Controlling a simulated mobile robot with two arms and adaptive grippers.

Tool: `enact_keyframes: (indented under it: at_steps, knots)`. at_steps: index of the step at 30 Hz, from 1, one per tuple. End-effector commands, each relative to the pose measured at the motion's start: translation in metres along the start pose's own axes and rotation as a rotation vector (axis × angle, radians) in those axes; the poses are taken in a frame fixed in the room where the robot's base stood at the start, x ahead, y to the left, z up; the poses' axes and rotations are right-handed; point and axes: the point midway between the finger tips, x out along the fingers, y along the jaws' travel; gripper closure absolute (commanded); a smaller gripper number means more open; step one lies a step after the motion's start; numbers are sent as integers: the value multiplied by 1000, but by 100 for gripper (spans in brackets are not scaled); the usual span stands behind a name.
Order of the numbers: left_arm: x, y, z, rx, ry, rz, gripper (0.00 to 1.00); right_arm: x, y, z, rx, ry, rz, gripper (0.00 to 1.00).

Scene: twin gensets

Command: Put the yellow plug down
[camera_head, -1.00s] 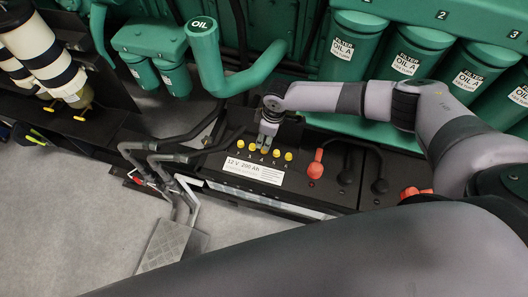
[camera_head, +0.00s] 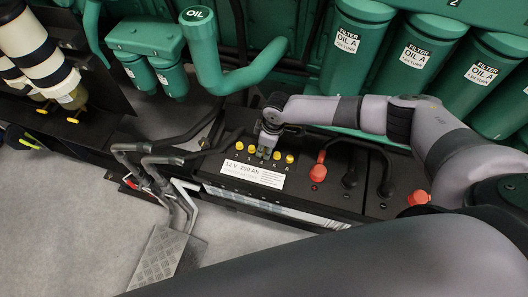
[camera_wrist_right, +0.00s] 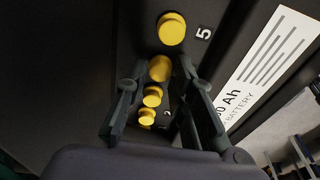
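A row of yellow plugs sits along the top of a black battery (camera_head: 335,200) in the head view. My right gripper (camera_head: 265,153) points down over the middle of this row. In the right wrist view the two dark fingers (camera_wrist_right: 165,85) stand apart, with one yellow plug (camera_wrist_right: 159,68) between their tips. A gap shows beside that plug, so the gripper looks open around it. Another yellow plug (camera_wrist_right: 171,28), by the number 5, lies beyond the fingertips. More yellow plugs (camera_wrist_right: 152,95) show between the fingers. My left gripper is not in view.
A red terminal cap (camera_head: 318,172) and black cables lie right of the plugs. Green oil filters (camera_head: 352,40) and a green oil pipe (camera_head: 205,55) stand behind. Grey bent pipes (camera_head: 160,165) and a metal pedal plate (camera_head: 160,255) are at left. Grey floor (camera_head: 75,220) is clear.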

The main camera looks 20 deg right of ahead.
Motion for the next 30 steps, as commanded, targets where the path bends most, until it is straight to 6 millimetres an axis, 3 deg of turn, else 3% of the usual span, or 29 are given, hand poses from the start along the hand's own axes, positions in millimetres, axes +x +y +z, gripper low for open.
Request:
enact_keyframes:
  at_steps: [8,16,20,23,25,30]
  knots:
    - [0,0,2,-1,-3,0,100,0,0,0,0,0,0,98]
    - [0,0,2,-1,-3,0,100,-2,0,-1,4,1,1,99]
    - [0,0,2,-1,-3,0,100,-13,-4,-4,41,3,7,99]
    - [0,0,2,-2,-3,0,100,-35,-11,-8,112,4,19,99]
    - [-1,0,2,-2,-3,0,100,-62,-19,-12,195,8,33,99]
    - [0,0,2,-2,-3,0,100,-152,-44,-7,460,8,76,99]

________________________________________

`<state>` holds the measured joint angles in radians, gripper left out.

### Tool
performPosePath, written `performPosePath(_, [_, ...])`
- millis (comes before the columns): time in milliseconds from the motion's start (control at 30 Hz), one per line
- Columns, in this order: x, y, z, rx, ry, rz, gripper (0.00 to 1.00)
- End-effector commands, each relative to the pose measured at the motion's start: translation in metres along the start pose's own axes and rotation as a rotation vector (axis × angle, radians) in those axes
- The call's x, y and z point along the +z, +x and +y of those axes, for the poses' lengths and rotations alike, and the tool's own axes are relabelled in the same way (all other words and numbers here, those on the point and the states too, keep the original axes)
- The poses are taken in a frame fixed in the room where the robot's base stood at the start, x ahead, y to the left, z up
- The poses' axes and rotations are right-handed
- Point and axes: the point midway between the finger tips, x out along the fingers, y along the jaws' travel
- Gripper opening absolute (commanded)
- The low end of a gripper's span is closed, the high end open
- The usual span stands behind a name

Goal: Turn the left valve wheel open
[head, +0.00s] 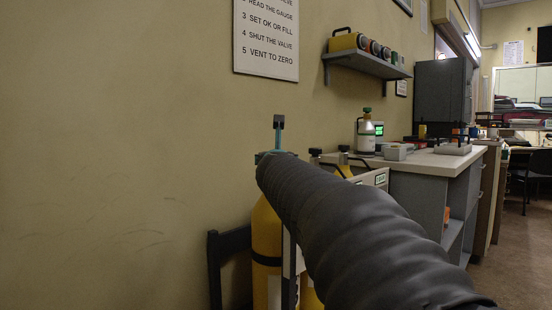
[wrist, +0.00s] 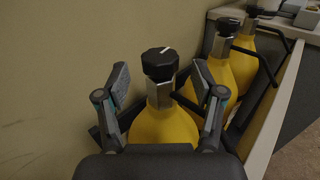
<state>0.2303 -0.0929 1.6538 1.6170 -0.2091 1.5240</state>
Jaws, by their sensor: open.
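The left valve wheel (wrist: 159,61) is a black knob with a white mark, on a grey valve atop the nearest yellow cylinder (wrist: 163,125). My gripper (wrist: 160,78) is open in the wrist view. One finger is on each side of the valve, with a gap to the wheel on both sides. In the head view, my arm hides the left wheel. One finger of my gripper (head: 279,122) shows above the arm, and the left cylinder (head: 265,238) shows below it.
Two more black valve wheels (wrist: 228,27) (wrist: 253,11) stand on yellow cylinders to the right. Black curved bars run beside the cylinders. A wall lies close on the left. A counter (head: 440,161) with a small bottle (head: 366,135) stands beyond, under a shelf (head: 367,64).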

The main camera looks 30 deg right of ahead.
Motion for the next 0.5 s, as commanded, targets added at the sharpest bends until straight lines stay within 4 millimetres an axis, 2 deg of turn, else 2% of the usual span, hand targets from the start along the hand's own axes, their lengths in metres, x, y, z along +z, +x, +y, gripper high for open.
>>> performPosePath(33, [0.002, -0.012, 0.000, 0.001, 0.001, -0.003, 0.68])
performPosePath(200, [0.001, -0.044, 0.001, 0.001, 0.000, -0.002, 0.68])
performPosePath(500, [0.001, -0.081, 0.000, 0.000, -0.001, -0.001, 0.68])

________________________________________

Copy out each line of the records where the string "main" appears.

▶ [ANSWER TO THE EXERCISE]
The main camera looks 20 deg right of ahead.
The main camera looks 30 deg right of ahead.

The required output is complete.